Quanto al gas, a lei pare poca cosa il fatto che le case dei sardi usufruiscano di possibilità (riscaldamento, usi alimentari, usi artigianali, etc)? A me no, anche se non mi nego i rischi che lei dice potrebbero essere. La Sardegna produce energia più di quanto ne consumi, è vero. Ma a che costi? E, in più, mi perdoni, io non capisco perché una fonte debba escludere un'altra.

Anonimo ha detto...

Gentile Onorevole,
è proprio perchè si parlava di energia solare che mi son permesso di intervenire; volevo solo aggiungere ulteriori, semplici considerazioni alla interessante discussione.
E penso anche di aver letto bene ciò che lei ha scritto, tanto che il mio voleva essere un tentativo di dimostrare come anche il gas ha un "relativo buon mercato" perchè lo si finanzia, ed anche copiosamente. Cioè per scelte politiche, che sono opinabili e che personalmente non condivido. Auspicavo incentivi simili per una rinnovabile come il solare, tutto qua, e sia chiaro che non ne faccio un discorso destra/sinistra, logica in cui peraltro non mi ritrovo, il mio è un discorso in generale.

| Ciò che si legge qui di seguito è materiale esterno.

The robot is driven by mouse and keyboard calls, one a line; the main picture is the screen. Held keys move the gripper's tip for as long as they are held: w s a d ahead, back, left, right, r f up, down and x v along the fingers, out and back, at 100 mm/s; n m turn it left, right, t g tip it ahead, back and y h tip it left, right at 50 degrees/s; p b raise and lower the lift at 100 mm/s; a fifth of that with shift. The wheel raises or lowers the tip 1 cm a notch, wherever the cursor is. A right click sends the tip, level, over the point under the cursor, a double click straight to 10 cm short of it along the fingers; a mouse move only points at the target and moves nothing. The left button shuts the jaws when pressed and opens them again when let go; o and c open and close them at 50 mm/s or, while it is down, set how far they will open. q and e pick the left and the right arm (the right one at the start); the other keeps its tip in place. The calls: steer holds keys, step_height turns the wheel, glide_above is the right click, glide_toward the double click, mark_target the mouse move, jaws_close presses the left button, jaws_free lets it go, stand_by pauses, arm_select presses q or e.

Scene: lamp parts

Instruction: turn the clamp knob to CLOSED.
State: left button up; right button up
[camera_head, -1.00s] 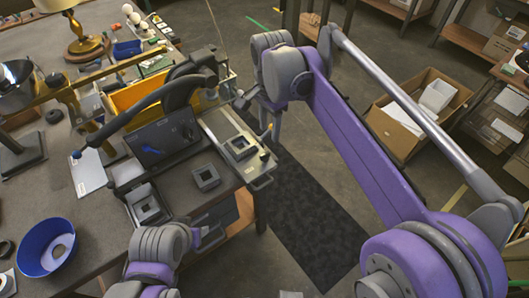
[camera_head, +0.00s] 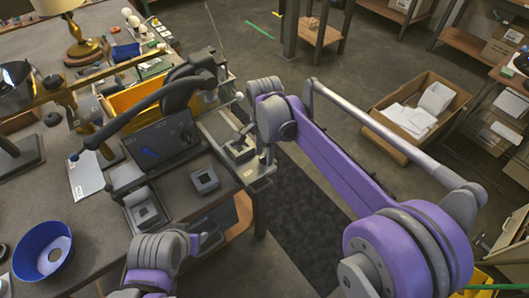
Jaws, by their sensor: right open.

Quanto all'esclusione di una fonte a vantaggio di un'altra, a me sembra abbastanza semplice, anche in maniera disarmante: sole ne abbiamo quanto ne vogliamo, gas no; se voglio crescere ed essere capaci di reggermi sulle mie gambe, non vado ad appoggiarmi a chi poi potrà decidere il mio equilibrio, perchè metterei il mio futuro nelle sue mani. Ecco perchè escluderei il gas, non per partito preso, ma solo perchè sono gia in grado di risolvere i miei problemi autonomamente.